The meaning of the piece will change not only with individual viewers but obviously also with time. This is another crucial part. As the area changes, as the previous use of the area moves further into the past the piece will change too. It‘s about the importance of representing a past but the past as it is represented in the minds of people. Spaces change, different places arise. If one day no one thinks about coal anymore it will, so to say, turn into (a) stone. It claims no authority on what it is important to remember or forget. It‘s about opening up meanings rather than closing them down. At the same time though, it certainly and most importantly represents a common experience, place and history, but in
multitudes. It makes the space a place, a new space becomes a concrete place or rather; several overlapping places simultaneously.

In a way it‘s the simplest of interventions. A collage of superimposing one place onto another. What could, in Lohberg and the surrounding areas, be easier than to relate to a piece of coal in this place? However, what could be more complicated? Potentially this will be part of the area, of people‘s conception of the area. The work is the material, the site, the thoughts. It‘s what is absent and what is present and what is coming. A change in environment that is physical, social, economic, political, psychological and environmental. Times, spaces and places overlapping and not necessarily just going in one direction (forward). Instead it tries by it‘s very casualness and discreetness, it‘s very non-insistence to open up the space and refusing closure, since closure is also dominance.

With the work getting its significance through mental associations rather than through size and placement it tries to avoid the situation where a piece dominates a space, in a sense being so small and discreet that it is only there when it means something to someone, individuals as well as groups.

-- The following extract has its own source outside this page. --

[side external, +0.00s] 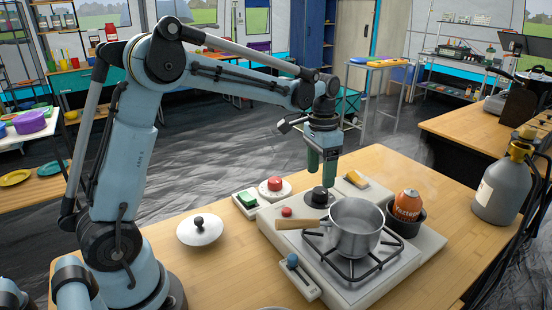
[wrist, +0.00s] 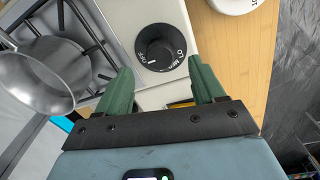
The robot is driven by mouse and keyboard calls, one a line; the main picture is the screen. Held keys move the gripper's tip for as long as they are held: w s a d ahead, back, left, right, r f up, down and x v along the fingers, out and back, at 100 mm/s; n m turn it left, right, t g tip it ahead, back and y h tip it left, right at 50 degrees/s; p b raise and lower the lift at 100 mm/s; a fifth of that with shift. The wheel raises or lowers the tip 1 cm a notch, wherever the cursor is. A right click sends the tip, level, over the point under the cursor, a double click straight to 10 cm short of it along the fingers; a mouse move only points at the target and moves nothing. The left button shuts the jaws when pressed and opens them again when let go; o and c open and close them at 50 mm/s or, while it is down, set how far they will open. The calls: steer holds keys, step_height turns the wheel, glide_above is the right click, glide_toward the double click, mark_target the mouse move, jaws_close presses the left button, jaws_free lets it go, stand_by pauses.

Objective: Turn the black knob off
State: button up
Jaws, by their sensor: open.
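The black knob (side external: 318,197) sits on the back left part of the white stove (side external: 268,232), below my gripper. In the wrist view, the knob (wrist: 160,50) is round, with white lettering around its face and a small white mark. My gripper (side external: 321,172) points down with green fingers just above the knob. In the wrist view, my gripper (wrist: 160,68) is open and empty. Its fingers are spread to either side of the knob's near edge. Contact with the knob is not visible.
A steel pan (side external: 355,228) with a wooden handle stands on the burner, close to the knob. A lid (side external: 200,230) lies left.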

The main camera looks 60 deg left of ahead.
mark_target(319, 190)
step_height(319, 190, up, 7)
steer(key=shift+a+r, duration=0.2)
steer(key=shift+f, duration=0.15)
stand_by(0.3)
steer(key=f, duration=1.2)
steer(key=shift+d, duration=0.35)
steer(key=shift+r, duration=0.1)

Included are visualizations, using the drawings of the landscape architects Lohrer Hochrein, and some of their photo examples
of types of benches.
These images hopefully give a good idea of the principle, but as they are not of the exact scenes where the sculpture should actually be placed the 3D model that I have included with this proposal should give another view and one more in line with my suggestion for placement.
I would suggest to take this 3D model as the prime reference but hope that the combination of the different visualizations give a more elaborate overview of the project.

 

Beurteilung des Fachbeirats:

Jakob Kolding
(Ohne Titel)

Der kleine Kohlestein aus Bronze von Jakob Kolding gefiel dem Fachbeirat unter Aspekten wie Irritation, Überraschung, Verwunderung und zugleich als sensibles, mit Charme konzipiertes Mini-Element der großen Sache "Kohle". Die Verwendung eines haushaltsüblichen Stücks im Gegensatz zum Untertage gebrochenen Steinkohlebrocken wurden positiv diskutiert. Diese Arbeit macht unter allen Gesichtspunkten großen Sinn und Freude und wird auch dank der kostengünstigen Produktion unbedingt zur Realisierung empfohlen.